Judy Spooner Viewpoint: The world's full of puzzling inquiriesI love to talk to people about their jobs, especially those who deal with the public on a regular basis.
By: Judy Spooner, South Washington County Bulletin
I love to talk to people about their jobs, especially those who deal with the public on a regular basis.
Daughter Margie, who works at the Bulletin License Center for her father, husband Gary, always has interesting stories to tell.
Last week, I asked her if a customer had asked her a dumb question. “Today?” she asked.
The eye test can be a stumper for people, she said, when people have to renew their driver’s license. When asked to read the line of letters as they do if they have an eye exam, some people are silent.
Since she’s encountered that situation before, as other license center workers have, she tells them they have to read the letters aloud.

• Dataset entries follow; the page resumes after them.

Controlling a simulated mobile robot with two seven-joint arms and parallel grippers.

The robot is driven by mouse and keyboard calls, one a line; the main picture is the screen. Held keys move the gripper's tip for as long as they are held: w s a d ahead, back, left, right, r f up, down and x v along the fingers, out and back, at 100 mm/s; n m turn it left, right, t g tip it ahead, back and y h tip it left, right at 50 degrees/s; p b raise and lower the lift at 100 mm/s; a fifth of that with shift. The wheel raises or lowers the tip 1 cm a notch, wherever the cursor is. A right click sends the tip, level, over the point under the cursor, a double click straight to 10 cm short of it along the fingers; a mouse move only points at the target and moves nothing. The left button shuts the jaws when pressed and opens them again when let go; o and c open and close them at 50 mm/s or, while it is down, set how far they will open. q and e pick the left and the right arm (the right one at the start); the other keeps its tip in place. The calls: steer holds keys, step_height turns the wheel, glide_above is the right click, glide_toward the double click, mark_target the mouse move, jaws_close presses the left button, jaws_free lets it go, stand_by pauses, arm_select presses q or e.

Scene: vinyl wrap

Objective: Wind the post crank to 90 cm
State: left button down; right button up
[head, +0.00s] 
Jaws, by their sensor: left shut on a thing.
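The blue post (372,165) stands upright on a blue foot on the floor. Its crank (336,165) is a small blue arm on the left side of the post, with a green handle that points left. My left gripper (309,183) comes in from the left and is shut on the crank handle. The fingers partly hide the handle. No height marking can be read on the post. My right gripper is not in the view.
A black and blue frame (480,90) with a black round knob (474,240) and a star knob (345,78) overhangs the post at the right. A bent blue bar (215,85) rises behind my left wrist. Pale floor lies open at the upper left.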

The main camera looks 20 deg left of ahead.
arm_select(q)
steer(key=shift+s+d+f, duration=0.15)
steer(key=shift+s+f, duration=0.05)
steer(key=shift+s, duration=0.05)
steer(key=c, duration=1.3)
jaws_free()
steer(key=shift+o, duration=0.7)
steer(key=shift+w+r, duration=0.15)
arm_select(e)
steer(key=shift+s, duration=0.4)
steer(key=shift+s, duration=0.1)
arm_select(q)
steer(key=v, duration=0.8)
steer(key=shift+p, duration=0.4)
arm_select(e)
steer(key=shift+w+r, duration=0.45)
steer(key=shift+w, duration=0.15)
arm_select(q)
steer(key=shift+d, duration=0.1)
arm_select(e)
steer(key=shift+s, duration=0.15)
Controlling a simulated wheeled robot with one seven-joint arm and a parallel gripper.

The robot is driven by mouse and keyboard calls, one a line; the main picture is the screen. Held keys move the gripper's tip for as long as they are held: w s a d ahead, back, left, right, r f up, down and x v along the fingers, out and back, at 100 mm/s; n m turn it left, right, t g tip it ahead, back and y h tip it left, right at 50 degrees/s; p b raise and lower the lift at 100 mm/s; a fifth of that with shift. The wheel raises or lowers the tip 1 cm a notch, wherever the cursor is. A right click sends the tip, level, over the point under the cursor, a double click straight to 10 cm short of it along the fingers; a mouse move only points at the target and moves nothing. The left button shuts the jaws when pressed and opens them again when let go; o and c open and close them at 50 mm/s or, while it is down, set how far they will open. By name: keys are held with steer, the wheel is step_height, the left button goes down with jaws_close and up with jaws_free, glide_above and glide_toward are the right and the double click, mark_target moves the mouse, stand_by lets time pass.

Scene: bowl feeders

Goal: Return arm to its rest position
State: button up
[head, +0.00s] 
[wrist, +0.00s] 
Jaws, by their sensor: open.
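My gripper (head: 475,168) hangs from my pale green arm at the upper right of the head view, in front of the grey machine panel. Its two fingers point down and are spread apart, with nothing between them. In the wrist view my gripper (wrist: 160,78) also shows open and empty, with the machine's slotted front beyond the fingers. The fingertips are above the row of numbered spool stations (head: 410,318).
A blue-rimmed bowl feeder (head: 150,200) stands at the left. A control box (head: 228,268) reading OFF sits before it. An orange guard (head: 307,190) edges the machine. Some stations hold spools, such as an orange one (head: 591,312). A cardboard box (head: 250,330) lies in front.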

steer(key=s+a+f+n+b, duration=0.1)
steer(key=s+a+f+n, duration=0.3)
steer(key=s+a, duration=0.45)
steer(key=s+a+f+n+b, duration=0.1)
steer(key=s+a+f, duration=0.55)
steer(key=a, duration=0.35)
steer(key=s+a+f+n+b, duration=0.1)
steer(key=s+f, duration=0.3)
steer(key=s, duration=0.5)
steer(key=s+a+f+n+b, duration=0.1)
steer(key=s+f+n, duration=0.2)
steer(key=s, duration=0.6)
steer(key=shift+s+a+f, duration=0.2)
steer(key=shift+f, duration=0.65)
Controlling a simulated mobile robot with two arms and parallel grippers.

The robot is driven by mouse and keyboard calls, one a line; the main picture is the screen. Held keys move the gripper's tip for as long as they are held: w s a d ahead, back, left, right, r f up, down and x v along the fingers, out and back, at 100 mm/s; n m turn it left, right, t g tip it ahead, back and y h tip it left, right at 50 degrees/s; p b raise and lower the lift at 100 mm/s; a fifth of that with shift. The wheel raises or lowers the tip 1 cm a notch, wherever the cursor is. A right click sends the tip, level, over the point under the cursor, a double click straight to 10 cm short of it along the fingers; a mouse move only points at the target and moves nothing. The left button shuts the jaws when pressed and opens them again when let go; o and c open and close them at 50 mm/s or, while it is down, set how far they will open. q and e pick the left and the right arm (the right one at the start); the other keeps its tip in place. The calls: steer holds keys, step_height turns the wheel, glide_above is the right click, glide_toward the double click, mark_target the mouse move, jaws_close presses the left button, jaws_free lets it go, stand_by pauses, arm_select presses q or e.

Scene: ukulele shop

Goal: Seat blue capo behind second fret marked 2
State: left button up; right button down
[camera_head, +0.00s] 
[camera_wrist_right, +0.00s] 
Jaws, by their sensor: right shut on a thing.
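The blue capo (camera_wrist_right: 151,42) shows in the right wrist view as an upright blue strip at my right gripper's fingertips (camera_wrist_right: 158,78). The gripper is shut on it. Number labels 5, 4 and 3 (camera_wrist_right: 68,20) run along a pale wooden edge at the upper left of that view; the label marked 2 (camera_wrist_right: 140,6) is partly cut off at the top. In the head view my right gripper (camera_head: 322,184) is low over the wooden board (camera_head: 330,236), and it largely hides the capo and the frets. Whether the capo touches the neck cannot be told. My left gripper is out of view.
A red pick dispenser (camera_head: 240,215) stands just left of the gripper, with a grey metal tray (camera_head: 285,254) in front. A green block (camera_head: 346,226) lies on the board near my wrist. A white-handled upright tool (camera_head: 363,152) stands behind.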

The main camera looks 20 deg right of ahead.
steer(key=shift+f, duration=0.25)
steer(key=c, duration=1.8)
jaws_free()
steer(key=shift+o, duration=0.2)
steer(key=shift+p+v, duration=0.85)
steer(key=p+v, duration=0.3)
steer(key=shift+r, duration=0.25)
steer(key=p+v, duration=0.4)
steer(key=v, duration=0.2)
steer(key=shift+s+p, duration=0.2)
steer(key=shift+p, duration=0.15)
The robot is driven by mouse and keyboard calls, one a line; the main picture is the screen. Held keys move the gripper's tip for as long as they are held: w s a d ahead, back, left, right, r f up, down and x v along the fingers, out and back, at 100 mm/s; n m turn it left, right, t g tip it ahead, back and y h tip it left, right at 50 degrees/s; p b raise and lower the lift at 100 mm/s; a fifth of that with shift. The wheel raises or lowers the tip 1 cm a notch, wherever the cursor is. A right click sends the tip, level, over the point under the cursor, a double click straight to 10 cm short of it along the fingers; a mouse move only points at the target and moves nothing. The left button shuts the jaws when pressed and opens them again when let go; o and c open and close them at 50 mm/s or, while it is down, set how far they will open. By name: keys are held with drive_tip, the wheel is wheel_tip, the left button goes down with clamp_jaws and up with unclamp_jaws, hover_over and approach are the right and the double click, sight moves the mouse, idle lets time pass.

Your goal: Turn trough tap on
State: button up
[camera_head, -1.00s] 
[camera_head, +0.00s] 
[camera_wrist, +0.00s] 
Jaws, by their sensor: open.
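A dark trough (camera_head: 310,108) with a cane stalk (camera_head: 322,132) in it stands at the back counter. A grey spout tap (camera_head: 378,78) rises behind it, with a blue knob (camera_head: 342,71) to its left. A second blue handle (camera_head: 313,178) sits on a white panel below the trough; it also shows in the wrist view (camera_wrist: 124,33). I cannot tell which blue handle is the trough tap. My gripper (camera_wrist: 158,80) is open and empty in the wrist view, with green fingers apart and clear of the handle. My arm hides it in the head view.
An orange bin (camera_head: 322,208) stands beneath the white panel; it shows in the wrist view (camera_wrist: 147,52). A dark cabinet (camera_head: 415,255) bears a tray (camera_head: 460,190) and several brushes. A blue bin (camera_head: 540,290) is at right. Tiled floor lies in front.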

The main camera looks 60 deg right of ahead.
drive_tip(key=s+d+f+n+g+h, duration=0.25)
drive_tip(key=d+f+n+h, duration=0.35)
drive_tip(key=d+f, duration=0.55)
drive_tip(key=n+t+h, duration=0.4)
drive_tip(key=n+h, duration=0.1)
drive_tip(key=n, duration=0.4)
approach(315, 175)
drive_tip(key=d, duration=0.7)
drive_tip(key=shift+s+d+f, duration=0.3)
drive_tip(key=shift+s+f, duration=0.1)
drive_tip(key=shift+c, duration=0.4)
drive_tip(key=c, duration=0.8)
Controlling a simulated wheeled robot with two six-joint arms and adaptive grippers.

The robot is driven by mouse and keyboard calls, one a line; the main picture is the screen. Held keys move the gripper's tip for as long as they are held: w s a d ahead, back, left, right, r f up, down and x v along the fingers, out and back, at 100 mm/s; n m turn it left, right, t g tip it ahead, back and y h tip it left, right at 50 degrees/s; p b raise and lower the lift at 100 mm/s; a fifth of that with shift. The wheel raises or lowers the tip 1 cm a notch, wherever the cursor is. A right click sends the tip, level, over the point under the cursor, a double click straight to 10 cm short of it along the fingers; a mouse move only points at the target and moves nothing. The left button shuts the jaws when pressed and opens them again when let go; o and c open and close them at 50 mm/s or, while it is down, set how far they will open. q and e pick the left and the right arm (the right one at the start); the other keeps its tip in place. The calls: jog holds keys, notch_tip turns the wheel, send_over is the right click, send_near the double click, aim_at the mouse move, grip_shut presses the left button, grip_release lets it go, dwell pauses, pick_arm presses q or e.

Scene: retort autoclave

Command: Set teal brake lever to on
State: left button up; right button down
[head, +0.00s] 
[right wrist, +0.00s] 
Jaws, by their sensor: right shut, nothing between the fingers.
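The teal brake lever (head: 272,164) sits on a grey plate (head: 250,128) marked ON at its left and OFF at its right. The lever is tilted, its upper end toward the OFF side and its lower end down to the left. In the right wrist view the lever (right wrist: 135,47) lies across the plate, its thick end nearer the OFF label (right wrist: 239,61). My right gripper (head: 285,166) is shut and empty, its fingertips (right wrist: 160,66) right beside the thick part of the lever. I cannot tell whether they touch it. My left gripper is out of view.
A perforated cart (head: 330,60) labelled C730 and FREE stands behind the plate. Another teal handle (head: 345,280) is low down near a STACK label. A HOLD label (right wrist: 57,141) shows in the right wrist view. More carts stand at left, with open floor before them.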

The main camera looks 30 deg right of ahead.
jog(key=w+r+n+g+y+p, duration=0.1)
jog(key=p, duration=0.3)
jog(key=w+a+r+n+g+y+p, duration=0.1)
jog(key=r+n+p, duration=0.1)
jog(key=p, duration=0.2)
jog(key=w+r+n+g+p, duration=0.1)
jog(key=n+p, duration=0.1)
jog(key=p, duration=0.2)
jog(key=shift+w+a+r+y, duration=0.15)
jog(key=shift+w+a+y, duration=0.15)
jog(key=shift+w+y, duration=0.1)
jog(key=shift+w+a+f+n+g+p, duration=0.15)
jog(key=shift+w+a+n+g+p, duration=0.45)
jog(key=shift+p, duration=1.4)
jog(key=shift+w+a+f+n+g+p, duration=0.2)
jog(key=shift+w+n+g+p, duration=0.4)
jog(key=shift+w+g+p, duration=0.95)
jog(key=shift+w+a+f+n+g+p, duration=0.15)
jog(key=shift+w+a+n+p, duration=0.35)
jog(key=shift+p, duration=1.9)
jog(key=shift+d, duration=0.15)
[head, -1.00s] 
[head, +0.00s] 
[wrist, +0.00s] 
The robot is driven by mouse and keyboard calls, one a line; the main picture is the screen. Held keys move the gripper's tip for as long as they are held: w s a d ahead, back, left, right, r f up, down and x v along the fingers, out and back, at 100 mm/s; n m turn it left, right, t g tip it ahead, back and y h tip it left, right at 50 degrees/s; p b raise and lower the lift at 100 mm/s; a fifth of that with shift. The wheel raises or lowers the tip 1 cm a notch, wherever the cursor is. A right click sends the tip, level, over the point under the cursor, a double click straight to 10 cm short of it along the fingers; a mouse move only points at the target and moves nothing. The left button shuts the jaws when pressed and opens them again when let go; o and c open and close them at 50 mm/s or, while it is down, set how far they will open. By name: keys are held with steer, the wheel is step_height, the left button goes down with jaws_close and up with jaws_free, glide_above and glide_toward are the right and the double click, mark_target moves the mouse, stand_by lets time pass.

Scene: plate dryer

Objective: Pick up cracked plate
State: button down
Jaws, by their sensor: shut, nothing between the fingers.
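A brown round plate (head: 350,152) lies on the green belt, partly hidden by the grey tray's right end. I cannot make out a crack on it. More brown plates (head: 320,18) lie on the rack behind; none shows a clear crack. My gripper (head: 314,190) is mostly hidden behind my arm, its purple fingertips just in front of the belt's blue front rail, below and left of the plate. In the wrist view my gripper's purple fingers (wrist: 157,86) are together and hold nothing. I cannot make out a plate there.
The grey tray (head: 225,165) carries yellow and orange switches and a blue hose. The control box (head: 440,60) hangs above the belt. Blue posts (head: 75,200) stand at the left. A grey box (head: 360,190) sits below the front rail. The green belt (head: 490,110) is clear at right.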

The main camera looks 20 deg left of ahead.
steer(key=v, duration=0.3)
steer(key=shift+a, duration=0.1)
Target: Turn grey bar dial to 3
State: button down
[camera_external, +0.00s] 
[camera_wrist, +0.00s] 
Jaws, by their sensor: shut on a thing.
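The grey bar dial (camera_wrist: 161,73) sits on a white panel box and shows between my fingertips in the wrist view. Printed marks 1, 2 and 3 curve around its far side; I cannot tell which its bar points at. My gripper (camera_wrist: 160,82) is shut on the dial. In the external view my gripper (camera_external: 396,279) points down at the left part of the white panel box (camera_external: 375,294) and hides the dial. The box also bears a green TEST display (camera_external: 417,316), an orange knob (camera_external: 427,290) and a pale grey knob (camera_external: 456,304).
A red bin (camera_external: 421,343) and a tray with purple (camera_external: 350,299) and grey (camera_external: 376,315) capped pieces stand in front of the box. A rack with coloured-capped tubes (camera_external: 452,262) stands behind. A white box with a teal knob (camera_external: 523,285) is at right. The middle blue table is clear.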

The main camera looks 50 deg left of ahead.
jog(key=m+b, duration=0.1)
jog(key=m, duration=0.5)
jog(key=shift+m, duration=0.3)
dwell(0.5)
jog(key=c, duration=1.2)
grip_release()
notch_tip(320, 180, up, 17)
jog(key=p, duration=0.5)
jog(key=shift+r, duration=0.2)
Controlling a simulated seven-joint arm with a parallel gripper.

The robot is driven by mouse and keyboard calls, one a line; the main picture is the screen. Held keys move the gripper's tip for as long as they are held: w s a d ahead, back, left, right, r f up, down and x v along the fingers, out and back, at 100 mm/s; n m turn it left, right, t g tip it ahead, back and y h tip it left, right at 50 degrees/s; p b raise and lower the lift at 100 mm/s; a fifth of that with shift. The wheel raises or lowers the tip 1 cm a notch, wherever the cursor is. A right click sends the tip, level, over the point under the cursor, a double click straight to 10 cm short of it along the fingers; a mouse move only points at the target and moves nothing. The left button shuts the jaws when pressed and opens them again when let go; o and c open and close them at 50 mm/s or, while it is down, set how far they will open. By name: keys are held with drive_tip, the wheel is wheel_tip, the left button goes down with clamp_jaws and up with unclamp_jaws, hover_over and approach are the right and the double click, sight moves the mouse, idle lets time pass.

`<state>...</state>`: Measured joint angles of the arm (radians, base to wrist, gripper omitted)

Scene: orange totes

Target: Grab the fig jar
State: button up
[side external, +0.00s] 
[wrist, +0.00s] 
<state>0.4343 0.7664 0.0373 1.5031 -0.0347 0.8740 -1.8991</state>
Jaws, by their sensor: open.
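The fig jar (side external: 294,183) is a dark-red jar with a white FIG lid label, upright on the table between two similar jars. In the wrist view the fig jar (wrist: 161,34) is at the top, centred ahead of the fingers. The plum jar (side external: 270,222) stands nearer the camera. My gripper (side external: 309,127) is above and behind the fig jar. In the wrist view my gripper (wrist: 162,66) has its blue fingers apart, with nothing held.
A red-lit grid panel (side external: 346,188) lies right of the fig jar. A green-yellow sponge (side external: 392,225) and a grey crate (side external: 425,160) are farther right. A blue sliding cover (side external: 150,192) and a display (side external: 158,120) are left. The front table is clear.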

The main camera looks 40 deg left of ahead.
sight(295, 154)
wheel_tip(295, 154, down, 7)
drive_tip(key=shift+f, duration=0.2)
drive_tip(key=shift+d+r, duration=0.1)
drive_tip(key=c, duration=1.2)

People also ask if the eye test hurts, she said. As the silent eye test readers do, Margie was thinking, “not unless I hit you over the head.”
While on our recent cruise to Alaska, I asked Rachel, a former national park ranger, for her list of dumb questions.
“People ask where whales go to drink fresh water,” she said. They are surprised to hear that whales can’t survive in fresh water. “I’m not sure they fully understand,” Rachel told me.
Rachel said people also ask at what elevation caribou turn into reindeer. “They don't,” she said.
After striking up a conversation with the woman at the main desk in the Denali National Park information center, I asked her about dumb questions.
“A lady asked me what time the 2 p.m. bus comes,” she said. “Not wanting to be rude, I told her ‘about 2 p.m.’”
I'm not the only one interested in dumb questions. I refer to a few selections from a collection of “weird reference questions” from the Library Professionals List-serve. By the way, people asked the following questions at reference desks in libraries. I thought that was kind of funny.
“Where is the reference desk?” asked a library patron to the librarian who was sitting beneath a large sign stating “Reference Desk.”
“I was here about three weeks ago looking at a cookbook that costs $39.95. Do you know which one it is?”
At the first floor reference desk, the following question was asked: “Is the basement upstairs?”
The following is a phone call to a reference desk:
Caller: “I have a painting by Vincent Van Gogh. It's all blue with swirly stars in it. Can you tell me where I can get it appraised?”
Reference: “Sir, does it say 'Metropolitan Museum of Art' on the bottom?”
“It does? Well, what you have there is a poster that they sell in the gift shop. I think they're about $10.”
And, my favorite:
“I'm looking for a globe of the earth,” asked the patron. The reference person said the library had a tabletop globe.
“That's not good enough,” said the patron. “Don't you have a life size?”
“Yes,” said the librarian, “but it's in use right now.”